A former employee at Xiaomi’s Brazil office, which once employed 23 people, said local management struggled to distinguish itself. Beyond the pricing and brand challenges, the outpost had a difficult time coordinating strategy with Beijing, the person said.
Replicating Xiaomi’s early success in developing economies turned out to be elusive — with obstacles ranging from Brazil’s heavy taxes on foreign-assembled devices; to patent-infringement lawsuits in India; to the slow adoption of e-commerce in most developing countries compared with China.
“A lot of people, including myself, once thought that if a Chinese technology company can make it there in China, it can make it anywhere. But I got that wrong,” said Clay Shirky, an associate professor at NYU Shanghai and author of the 2015 book on Xiaomi, “Little Rice: Smartphones, Xiaomi, and the Chinese Dream.”
Now Xiaomi will turn greater attention to fighting for its home turf. In his recent letter to employers, Lei Jun admitted the company had lost focus as it attempted rapid expansion, into both new products and countries. “That’s why we must slow our pace, and seriously learn from our mistakes,” he wrote.
Barra isn’t the only executive departing amid the slowdown. In October, Chen Tong, a vice-president for content at Xiaomi, left the company to join news platform Yidianzixun.
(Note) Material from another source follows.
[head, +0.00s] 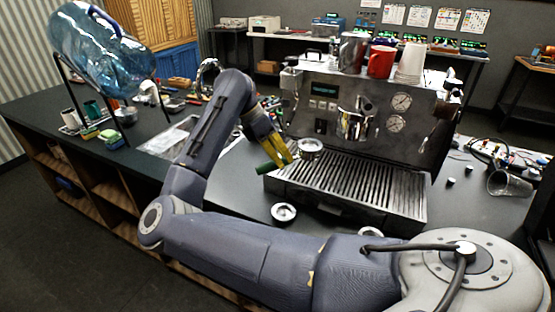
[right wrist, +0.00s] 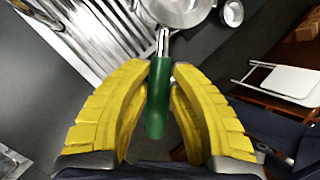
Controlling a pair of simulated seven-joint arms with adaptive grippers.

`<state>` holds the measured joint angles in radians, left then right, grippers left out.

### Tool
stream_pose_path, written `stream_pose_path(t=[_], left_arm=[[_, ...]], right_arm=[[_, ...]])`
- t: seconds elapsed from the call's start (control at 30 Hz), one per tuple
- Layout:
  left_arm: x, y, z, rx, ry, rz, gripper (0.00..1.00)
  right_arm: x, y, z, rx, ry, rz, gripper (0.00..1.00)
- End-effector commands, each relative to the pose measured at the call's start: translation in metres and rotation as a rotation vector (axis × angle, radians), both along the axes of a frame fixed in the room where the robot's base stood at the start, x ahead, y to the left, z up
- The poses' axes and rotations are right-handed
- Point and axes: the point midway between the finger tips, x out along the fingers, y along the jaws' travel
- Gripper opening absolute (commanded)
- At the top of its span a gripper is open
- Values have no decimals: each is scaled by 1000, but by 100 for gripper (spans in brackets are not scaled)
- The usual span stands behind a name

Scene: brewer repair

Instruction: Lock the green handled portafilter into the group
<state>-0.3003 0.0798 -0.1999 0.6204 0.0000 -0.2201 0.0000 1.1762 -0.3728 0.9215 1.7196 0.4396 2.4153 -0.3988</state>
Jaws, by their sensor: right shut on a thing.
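The portafilter's green handle (right wrist: 158,100) is between the yellow fingers of my right gripper (right wrist: 160,78) in the right wrist view. The fingers are shut on it from both sides. Its metal neck and round head (right wrist: 180,10) reach past the fingertips, and the head is cut by the top edge. In the head view, my right gripper (head: 283,158) holds the portafilter (head: 310,149) over the left part of the slatted drip tray (head: 345,184). The portafilter is left of and lower than the group (head: 356,122) on the espresso machine (head: 385,97), apart from it. My left gripper is not in view.
A round metal piece (head: 283,213) lies on the dark counter in front of the drip tray. A red mug (head: 380,62) and stacked white cups (head: 411,63) stand on the machine. A clear glass (head: 508,184) lies at the right. A large blue bottle (head: 100,40) is at the left.

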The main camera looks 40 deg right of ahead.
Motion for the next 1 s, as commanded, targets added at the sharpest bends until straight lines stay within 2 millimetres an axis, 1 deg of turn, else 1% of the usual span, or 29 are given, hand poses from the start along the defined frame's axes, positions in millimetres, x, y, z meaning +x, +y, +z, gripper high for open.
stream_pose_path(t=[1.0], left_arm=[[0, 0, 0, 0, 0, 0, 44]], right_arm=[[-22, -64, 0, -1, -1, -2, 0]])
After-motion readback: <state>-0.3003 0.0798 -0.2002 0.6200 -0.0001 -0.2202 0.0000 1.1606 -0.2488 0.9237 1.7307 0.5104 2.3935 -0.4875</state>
Zhang Jinling, a vice-president managing finance and investments, left to join Baidu Inc. Chen did not respond to a request for comment, and Zhang declined to comment.
“They had some glory days in the past. One can never count them out,” said Tse. “But for them to really come back, they need to do a lot of hard work to rebuild the brand. People in China view it now as a declining brand.